For instance, in a Unix-based system like Linux or Mac OS, you can set up and start the r-for-geographic-data-science container using the following four commands:

docker pull sdesabbata/r-for-geographic-data-science:latest
git clone https://github.aaakk.us.kg/sdesabbata/r-for-geographic-data-science.git
cd r-for-geographic-data-science

# follow the instructions in data/README.md before continuing

./src/Docker_RStudio_Start.sh

The src/Docker_RStudio_Start.sh script will first create a my_r-for-geographic-data-science folder in the parent directory of the root directory of the repository (if it doesn't exist). The script will then instantiate a Docker container for the sdesabbata/r-for-geographic-data-science image, bind mount the my_r-for-geographic-data-science folder and the r-for-geographic-data-science repository folder to the container and start an RStudio Server.
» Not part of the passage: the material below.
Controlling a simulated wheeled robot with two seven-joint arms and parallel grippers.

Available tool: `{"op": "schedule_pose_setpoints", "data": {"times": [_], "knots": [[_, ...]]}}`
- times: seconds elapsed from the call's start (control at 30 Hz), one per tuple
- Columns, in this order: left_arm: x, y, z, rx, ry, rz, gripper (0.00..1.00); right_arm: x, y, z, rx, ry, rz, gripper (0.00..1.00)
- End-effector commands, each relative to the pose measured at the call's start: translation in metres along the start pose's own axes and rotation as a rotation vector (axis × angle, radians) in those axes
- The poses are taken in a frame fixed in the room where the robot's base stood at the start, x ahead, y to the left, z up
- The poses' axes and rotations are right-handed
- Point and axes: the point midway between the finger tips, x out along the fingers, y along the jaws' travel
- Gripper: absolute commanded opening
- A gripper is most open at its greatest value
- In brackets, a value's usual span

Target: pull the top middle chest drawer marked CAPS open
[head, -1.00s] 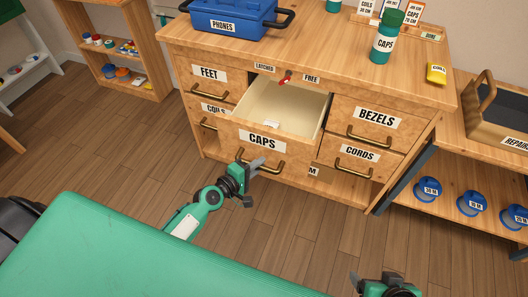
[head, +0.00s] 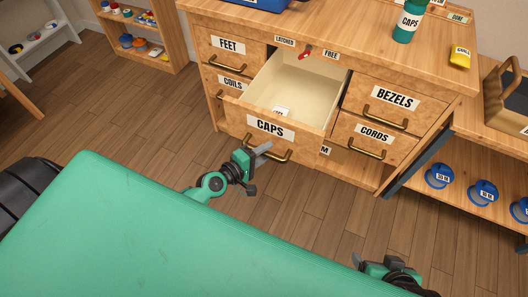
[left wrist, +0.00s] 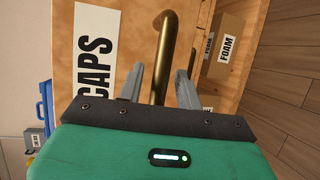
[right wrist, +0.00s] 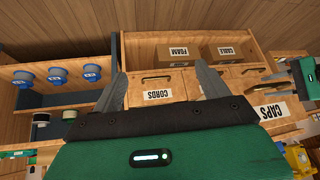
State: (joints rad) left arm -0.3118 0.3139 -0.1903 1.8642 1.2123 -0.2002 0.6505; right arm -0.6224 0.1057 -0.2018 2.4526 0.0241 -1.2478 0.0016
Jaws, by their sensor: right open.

Using your browser, you can access the RStudio Server running from the Docker container by typing 127.0.0.1:28787 in your address bar and using rstudio as username and rstudio as password. As the my_r-for-geographic-data-science folder is bound, everything you will save in the my_r-for-geographic-data-science folder in your home directory on RStudio Server will be saved on your computer. Everything else will be lost when the Docker container is stopped.

To stop the Docker container, running the script src/Docker_RStudio_Stop.sh (same on Windows using PowerShell) from the repository folder.